Last week, the European Court of Human Rights issued a number of important judgments which all evolve around the protection of property. In Sarica and Dilaver v. Turkey (available only in French), the Court held that the widespread practice in Turkey of de facto expropriation by the state represented a structural problem and was contrary to the Convention. This practice enabled the Turkish authorities to occupy property without any formal declaration of transferring ownership. They could also change the prospective use of the property irreversibly. The practice forced people to start Court proceedings in order to have such occupation of land quashed or in order to receive compensation. Under article 46 ECHR (binding force and execution of judgments) the Court indicated that Turkey should also take general measures in order to make the process of expropriation less unforeseeable and arbitrary and to secure compensation. Turkey should also actively discourage de facto expropriation by measures of deterrence and by holding the people responsible to account. Reforms in this area are thus now called for in Turkey.
The other two cases relate to a post-conflict context. In Saghinadze and others v. Georgia, the Court ruled on the eviction of an internally displaced person (IDP). The applicant, a Georgian who fled the Georgian province of Abkhazia during the armed conflict in the early 1990s, was given the use of a cottage in Georgia's capital Tbilisi by the Ministry of the Interior, by which he was employed. With his family he build up a new life there. Following the 'Rose Revolution' in Georgia in 2003, the applicant led a number of investigations into criminal cases and also submitted information to the authorities on abuse of power within the state apparatus. Apparently, he stepped on someone's toes a bit too hard, since he and his family were evicted from the cottage in 2004 by agents of the special forces. The Court found that both articles 8 (right to respect for the home) and Article 1 of Protocol 1 (protection of posessions) had been violated. The eviction had been unlawful under Georgian law and contrary specifically to the protection given to IDPs. In a particular example of very intense review, the European Court held that the Georgian Supreme Court had contradicted its on case-law in this matter. In para. 16 the Court noted on this that "where such manifestly conflicting rulings stem from the same jurisdiction, and no reasonable explanation is given for the divergence, such rulings smack of arbitrariness." The rule of law thus clearly also applies to the reasoning (or lack thereof) of national judgments themselves. One may note, in passing, that the Court lauds Georgia's inclusion in its laws of protection for IDPs in line with UN standards, but condemns its lack of application in the practice of this case.

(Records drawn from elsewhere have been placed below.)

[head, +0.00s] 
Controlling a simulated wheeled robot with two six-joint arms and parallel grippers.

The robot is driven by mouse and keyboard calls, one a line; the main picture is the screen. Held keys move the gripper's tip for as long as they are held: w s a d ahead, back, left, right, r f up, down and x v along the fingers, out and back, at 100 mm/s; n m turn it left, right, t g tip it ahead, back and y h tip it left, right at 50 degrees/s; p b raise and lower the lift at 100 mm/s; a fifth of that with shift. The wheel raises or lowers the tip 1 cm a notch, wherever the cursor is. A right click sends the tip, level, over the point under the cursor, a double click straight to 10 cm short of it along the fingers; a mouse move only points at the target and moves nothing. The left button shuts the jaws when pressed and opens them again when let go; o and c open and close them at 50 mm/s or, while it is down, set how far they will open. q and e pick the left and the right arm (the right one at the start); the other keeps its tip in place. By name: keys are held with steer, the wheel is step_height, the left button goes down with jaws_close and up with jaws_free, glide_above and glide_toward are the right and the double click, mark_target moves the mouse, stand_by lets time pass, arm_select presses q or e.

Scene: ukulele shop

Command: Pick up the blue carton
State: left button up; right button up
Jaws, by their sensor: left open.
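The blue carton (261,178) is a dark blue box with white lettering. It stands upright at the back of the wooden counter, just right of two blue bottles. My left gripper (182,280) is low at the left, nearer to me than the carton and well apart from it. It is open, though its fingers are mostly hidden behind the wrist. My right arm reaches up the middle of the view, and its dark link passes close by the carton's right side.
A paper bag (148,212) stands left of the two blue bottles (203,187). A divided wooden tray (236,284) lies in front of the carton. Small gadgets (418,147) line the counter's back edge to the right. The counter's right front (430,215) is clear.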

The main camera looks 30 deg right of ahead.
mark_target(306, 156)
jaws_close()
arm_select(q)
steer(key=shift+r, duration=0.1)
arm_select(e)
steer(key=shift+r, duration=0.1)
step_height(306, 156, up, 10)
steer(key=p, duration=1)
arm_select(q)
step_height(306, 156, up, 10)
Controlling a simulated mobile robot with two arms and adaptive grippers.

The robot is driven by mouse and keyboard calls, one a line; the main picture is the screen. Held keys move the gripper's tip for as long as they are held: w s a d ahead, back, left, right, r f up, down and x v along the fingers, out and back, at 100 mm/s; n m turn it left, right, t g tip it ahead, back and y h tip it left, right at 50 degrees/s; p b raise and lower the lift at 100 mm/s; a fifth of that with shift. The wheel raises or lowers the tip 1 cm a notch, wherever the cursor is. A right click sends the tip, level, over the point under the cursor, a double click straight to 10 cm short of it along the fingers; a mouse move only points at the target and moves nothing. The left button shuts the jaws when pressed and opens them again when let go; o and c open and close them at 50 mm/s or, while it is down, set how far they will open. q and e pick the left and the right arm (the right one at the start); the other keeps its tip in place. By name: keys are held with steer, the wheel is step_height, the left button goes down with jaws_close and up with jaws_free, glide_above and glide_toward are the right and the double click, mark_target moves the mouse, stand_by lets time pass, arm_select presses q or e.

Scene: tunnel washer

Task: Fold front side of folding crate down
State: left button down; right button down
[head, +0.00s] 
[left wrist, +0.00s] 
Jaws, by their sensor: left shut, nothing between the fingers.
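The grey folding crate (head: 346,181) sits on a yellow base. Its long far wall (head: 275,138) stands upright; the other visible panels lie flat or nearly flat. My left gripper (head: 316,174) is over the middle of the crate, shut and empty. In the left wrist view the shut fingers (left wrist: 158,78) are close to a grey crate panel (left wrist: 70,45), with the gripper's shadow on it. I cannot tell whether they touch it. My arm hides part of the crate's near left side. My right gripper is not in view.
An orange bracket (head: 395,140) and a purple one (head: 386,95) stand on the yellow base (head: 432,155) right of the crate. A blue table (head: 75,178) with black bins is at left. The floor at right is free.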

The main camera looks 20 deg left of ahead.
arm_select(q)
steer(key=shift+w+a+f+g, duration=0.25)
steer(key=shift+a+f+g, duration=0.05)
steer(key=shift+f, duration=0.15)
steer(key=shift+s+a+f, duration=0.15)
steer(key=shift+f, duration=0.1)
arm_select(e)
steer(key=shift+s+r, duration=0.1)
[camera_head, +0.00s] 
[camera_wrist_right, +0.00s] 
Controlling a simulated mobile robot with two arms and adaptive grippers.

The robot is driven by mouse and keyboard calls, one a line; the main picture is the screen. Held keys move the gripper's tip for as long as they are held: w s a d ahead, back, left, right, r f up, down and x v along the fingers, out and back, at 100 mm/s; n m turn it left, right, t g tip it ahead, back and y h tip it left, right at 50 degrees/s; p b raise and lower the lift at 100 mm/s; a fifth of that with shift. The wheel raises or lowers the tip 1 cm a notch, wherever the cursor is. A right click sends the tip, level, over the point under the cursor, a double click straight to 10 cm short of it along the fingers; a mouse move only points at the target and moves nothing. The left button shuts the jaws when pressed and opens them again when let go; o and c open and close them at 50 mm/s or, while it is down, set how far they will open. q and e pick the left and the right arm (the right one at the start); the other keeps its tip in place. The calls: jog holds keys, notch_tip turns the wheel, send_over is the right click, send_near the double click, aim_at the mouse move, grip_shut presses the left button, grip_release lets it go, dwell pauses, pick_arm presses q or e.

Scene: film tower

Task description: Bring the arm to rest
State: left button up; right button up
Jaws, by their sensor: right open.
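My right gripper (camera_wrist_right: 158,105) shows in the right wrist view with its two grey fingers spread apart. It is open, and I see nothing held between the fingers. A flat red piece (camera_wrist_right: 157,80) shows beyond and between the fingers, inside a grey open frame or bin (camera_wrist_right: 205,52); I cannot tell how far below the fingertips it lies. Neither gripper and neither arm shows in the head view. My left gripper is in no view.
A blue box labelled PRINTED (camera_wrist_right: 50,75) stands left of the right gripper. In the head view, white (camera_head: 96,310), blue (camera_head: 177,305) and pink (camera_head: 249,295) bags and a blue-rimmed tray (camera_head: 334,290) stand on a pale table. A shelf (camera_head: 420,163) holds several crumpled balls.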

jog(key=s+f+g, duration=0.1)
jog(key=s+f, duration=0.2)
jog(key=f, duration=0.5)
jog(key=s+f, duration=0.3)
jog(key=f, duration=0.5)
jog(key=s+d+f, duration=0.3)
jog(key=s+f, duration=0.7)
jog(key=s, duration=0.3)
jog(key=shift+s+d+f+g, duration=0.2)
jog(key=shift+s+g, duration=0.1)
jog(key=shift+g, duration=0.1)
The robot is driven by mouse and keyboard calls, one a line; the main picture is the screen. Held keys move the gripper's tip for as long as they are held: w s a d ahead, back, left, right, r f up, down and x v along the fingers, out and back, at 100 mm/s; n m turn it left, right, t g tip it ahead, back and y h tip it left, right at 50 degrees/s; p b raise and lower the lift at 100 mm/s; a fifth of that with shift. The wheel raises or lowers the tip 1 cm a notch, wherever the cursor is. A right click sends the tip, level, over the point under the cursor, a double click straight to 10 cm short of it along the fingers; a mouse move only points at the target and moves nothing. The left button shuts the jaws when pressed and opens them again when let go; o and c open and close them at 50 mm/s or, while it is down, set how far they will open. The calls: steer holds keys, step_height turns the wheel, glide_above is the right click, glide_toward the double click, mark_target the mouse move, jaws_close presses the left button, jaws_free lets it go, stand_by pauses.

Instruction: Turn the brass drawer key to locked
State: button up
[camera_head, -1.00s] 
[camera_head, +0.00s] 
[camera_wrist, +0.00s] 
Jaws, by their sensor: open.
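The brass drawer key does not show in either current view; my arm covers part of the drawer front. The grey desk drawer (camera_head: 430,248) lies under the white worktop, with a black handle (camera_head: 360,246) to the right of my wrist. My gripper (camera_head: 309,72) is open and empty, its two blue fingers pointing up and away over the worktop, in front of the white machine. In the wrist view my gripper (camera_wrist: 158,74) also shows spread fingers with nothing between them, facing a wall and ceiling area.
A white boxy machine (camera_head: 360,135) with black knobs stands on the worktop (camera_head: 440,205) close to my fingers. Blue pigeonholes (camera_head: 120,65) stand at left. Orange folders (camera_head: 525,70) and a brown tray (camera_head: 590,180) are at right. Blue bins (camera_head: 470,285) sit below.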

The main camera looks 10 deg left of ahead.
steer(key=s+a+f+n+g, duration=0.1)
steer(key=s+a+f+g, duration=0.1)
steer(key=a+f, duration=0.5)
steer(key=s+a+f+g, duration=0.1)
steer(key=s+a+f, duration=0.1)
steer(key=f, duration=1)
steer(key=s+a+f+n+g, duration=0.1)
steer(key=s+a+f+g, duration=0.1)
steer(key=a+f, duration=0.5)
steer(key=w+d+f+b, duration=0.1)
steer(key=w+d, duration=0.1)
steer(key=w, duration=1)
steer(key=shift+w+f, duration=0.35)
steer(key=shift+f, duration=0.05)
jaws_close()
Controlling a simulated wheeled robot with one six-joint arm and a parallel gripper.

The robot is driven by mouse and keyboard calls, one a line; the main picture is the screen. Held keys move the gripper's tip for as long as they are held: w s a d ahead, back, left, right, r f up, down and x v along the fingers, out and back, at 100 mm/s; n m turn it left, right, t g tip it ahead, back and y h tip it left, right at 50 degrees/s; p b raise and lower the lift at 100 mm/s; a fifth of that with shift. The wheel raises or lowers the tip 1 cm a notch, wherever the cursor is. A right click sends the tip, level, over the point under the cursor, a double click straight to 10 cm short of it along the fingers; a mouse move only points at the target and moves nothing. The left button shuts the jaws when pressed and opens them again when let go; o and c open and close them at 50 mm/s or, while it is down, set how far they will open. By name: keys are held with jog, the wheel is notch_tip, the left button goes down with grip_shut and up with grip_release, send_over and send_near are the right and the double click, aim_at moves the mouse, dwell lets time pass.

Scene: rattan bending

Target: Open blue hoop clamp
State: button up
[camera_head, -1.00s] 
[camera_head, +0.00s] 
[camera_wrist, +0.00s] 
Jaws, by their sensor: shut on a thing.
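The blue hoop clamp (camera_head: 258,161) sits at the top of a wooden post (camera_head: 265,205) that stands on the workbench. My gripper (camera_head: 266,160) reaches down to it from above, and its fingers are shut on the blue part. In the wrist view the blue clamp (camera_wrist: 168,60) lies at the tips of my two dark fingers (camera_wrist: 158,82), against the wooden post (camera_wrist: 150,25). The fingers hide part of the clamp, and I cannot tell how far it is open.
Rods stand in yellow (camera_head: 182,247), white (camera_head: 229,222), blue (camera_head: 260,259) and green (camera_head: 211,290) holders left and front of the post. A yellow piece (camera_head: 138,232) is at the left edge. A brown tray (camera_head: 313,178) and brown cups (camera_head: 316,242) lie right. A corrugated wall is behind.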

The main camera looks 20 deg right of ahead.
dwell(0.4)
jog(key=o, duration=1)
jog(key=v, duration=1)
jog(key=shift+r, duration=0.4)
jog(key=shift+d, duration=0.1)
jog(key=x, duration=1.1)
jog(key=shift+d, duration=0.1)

Finally, the case of Dokic v. Bosnia and Herzegovina concerns the case of a lecturer at a military school who tried in vain to repossess his flat in Sarajevo which he had left at the start of the Bosnian war. He currently lives in Serbia and has both the Bosnian and Serb nationalities. Serbia intervened as a third party in the case. Interestingly, the Court considered it unnecessary to establish whether Dokic had been forced to flee Sarajevo, but noted that he was neither a refugee nor an IDP. This was irrelevant for the reasoning of the Court however, which in essence did not deal with the case as a war-related property issue (although that was part of the factual context), but rather decided within its general and established case-law on property rights. It held that Dokic was in essence treated differently than others on the basis of his ethnicity (Serb), even if the applicable law seemed neutral. In addition, the reasoning of the state that the housing was needed to accommodate other people in need was not supported by evidence (military flats were allocated to war veterans, but this was done irrespective of their housing situation or income). In addition, the applicant had not received a comparable occupancy right in Serbia as he had held in Bosnia - there was thus no equivalent alternative (as Bosnian law required). Finally, the compensation offered was too low in the view of the Court. Thus it concluded that Article 1 of Protocol 1 (P1-1) had been violated.
The European Court more strictly scrutinised the state's arguments than the former Bosnian Human Rights Commission had done. In deciding on the same case, the Commission in 2006 found no violation of P1-1. See the judgment (in Bosnian) here.
Finally, for those interested in housing rights (like myself) it is notable that the Court held that the case did not disclose an interference with the right to respect for the home (Art. 8 ECHR), since Dokic had shown no intention of returning to his former flat. This is an application of principles established in Demopoulos v. Turkey earlier this year and is an opposite situation (but same application) of older case law which stressed the need for continuing links with the dwelling at issue (e.g. Gillow v. United Kingdom).